Gibt es Kunden, die besonders viel Projektierungsaufwand fordern? So könnten bestimmte Typen von Kunden im Falle des Verkaufens von Küchen 20 Varianten erst brauchen, bevor sie wissen, wo jeweils ihr Herd stehen soll. Das würde ein erheblich größeres Maß an Bemühungsaufwand bedeuten (zwischen Deckungsbeitrag I und Deckungsbeitrag II stehend), als dies vielleicht bei anderen Kunden der Fall sein mag. Sollen solche Kunden zusätzlich akquiriert werden?
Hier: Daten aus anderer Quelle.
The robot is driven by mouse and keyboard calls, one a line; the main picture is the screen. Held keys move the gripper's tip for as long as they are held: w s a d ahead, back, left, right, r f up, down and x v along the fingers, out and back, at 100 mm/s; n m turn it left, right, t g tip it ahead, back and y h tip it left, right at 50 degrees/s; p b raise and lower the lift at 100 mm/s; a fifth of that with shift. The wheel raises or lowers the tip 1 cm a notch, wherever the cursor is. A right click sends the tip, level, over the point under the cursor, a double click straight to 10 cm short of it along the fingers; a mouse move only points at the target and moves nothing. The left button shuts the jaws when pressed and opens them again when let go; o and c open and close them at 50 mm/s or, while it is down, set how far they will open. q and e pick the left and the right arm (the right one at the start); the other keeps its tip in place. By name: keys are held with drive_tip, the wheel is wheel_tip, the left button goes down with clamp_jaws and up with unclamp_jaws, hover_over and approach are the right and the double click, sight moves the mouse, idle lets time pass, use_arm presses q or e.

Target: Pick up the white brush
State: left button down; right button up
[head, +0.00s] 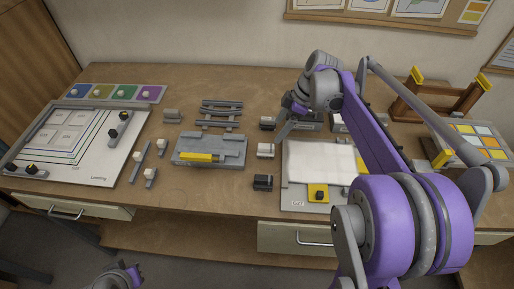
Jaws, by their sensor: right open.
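A small block with a pale, whitish top (265,150), which may be the white brush, lies on the wooden table left of a white sheet. Its shape is too small to make out for certain. My right gripper (284,126) is over the table just above and right of this block in the head view. It is open, and nothing shows between its fingers. One finger points down towards the table; the other is partly hidden. Part of my left arm's end (122,277) shows at the bottom edge, away from the table, and its jaw state is unclear.
A dark block (263,182) and a grey block (267,123) flank the pale one. A grey fixture with a yellow bar (202,157) stands left. The white sheet (315,163) lies right, partly behind my right arm. A wooden rack (437,102) stands far right.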

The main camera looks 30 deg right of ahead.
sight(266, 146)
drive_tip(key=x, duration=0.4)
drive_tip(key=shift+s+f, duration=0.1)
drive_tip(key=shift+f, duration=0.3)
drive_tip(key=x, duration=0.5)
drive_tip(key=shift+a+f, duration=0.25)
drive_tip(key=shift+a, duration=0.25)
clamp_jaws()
Kundenergebnis und strategische Planung
Eine kundenorientierte Deckungsbeitragsrechnung steuert aber nicht nur die operative Planung – also die Aufmarschpläne der Verkaufstruppen. Auch die strategische Planung knüpft unmittelbar an diesem Rechensystem an. So heißt ein wichtiger Satz in der strategischen Planung: Was hindert die Zielgruppe am meisten, das Angebot unserer Unternehmung anzunehmen?
Dieser Satz wird auch gekennzeichnet als Management by bottleneck. Und da gibt es immer etwas, das jeweils am meisten hindert. Wenn man dieses konsequent abarbeitet, kommt heraus das Prinzip des Bohrens anstelle des Springens. Die Kundendeckungsbeitragsrechnung liefert dahingehend das Aha-Erlebnis. Zumal sie auch der Ausgangspunkt ist für den kundenbezogenen Marktanteil oder die Versorgungsquote bei diesem Kunden.
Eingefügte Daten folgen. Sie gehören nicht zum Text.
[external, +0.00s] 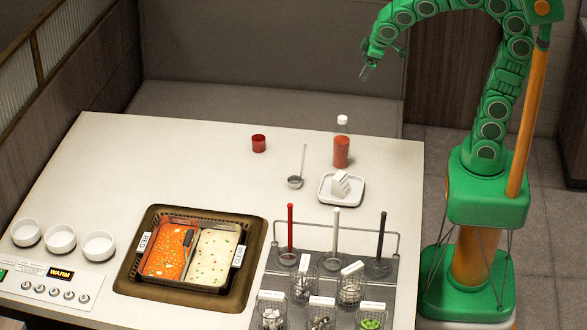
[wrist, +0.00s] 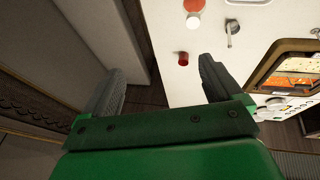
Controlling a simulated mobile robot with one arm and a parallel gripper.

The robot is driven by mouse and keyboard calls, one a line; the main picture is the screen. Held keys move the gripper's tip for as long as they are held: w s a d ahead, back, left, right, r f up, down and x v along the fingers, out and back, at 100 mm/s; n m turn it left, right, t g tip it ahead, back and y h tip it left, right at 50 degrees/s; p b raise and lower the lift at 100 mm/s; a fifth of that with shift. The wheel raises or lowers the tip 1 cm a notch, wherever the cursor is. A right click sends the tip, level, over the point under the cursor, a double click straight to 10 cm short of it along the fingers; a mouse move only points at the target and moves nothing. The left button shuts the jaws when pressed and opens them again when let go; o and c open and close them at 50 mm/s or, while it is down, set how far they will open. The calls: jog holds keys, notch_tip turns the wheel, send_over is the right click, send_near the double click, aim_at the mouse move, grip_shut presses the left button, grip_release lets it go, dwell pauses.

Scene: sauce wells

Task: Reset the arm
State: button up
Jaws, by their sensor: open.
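My green arm curves over the back right of the counter (external: 120,160) in the external view. My gripper (external: 366,72) hangs at its end, high above and behind the counter's far edge, pointing down and left. In the wrist view my gripper (wrist: 158,85) has its two dark fingers spread wide with nothing between them. Part of the counter and the floor show beyond the fingers. No object touches the gripper.
A red cup (external: 259,143), ladle (external: 296,181), sauce bottle (external: 341,145) and white tray (external: 328,198) stand near the back. A two-part sauce well (external: 128,283), white bowls (external: 61,238) and upright ladles (external: 290,235) are in front. The left back counter is clear.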

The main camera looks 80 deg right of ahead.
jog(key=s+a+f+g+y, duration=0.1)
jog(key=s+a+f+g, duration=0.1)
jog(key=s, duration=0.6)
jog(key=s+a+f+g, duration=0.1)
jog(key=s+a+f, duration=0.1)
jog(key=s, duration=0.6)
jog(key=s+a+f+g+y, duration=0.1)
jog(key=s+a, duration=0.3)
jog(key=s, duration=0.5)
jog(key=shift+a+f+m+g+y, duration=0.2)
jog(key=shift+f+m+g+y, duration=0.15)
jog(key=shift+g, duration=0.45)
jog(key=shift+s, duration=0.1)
Auch ein Kunde kann eine SBU– eine strategic business unit sein; d.h. ein Marktplatz. Gerade hier ist schlüssig die Frage nach der SEP – der strategischen Erfolgsposition. Dies würde zu einem regionalen Stärken- und Schwächenprofil veranlassen.
Ergibt sich in diesem Beispiel das Notenbild von 205 (Abbildung 3), also eine Zahl rechts von gleich gut wie ein maßgeblicher Mitbewerber (= 75 x 3 = 225), so steht zu erwarten, dass der Marktanteil bei diesem Kunden abrutscht, die Deckungsbeiträge schlechter ausfallen oder auch die Zahlungsziele sich verlängern.
Abb. 3: Potentialprofil, vom Kunden her aufgebaut. Es entsteht durch Einschätzung eine Punktesumme (strategische Performance-Kennzahl) von 205 Punkten, die sich unterhalb einstellt der Benchmarking- Punktesumme gegenüber einem Mitbewerber.
Strategisches Controlling als Frühwarnsystem
Durch die skalierende Vorgehensweise gewinnt man früher Indikatoren für das, was in den Zahlen nachher auf das Unternehmen zukommen wird. Vorausgesetzt, dass man es versteht, diesen etwas zerbrechlicheren Controlling-Stoff systematisch zu pflegen. So lassen sich zum Beispiel Maßnahmen zusammenstellen, um den Schwächepunkt der Reklamationsbearbeitung zu vermindern. Daraus kommt das Ziel einer 4 in diesem Kriterium anstelle der heutigen 2.
Machen wir übers Jahr wieder eine solche skalierende Betrachtung, so ergibt sich gegenüber dem Sollpunkt 4 und dem alten Ist-Punkt 2 ein neuer Ist-Punkt. Liegt er in 4, links daneben oder rechts daneben. So entsteht ein strategischer Soll-Ist-Vergleich.
Ein Frühwarnsystem ist auch ein Frühbeurteilungssystem. Es gibt auch kommende und schwindende Gelegenheiten – auch diese vom Kunden her. Skalierende Beurteilung sind die schwachen Signale, die man oft nicht zur Kenntnis nimmt. Diese Überlegungen gehören zum Risiko-Management auch nach KonTraG.
Chancen-Management
Vor lauter Problemlösungsarbeit an den Schwächen wird oft vergessen, die schon vorhandenen Stärken zu pflegen und auszubauen. Manchmal hält man seine Stärken für selbstverständlich und fängt damit bereits an, sie zu verlieren.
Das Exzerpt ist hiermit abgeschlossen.